To rephrase this: intelligence can contribute to the formulation of more novel ideas based on observations, but in practice, there is not just potential for these ideas to be constructive; there is similarly the risk that these ideas could be catastrophic due to unanticipated consequences.
The intelligence of an individual or individuals, then, should not be a qualifier for the merit of their ideas.
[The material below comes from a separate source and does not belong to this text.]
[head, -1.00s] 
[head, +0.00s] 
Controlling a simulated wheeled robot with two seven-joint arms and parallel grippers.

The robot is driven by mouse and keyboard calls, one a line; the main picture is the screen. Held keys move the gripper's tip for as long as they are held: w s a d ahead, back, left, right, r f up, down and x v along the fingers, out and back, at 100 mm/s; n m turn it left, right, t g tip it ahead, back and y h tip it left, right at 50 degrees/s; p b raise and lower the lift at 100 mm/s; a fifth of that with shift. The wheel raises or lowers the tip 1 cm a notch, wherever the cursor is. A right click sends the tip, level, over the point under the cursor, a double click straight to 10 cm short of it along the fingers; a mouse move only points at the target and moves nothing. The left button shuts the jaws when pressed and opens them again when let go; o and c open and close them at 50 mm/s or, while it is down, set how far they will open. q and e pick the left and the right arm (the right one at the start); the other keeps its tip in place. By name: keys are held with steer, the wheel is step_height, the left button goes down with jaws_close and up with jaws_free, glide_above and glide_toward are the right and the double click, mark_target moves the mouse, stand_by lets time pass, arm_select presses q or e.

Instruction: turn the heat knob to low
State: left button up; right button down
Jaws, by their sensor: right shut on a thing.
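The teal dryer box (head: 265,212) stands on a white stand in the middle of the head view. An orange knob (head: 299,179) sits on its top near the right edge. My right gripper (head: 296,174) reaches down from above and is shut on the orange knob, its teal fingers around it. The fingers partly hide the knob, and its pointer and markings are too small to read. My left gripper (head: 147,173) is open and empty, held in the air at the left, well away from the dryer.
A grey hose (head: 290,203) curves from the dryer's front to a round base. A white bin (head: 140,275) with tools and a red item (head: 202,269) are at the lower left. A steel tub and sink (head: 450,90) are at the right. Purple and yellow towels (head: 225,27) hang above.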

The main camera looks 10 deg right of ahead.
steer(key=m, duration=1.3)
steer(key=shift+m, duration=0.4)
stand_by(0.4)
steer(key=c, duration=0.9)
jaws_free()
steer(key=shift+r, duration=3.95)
Ideas should be rigorously scrutinized, and implemented in a cautious and methodical manner, ideally in a diversity of environments or contexts, falling back on tried-and-true models as the baseline.
The end goal of novel ideas influencing systems should be to incrementally enhance the tried and true, not to replace them wholesale, in order to maintain the baseline as a risk management strategy while making simultaneous careful attempts at improving it.
This is just as applicable to financial models as it is to a priori governance models, as both harbor latent biases and are applied to chaotic and adversarial systems with a myriad of unanticipated externalities.
The intellectual caliber of technocrats observing summary metrics in a vacuum are no match for the dynamism of the situation on the ground, in which sanity is overwhelmingly governed by social forms, often latent or implicit, which have developed evolutionarily and often organically over long periods of time.
The best these experts can do is to join the fray and hope their contributions to the macro model hold up, improve outcomes, and introduce few if any new externalities that must be reckoned with.
This little lecture went a little longer than planned, and so I’d like to close this episode with a quote I that has stuck with me from Linus Torvalds, the software developer who created the Linux kernel:
Quote:
And don’t EVER make the mistake that you can design something better than what you get from ruthless massively parallel trial-and-error with a feedback cycle. That’s giving your intelligence much too much credit.
End quote.
Let that be the lesson for tonight.
Thank you for listening and sharing, and have a good night.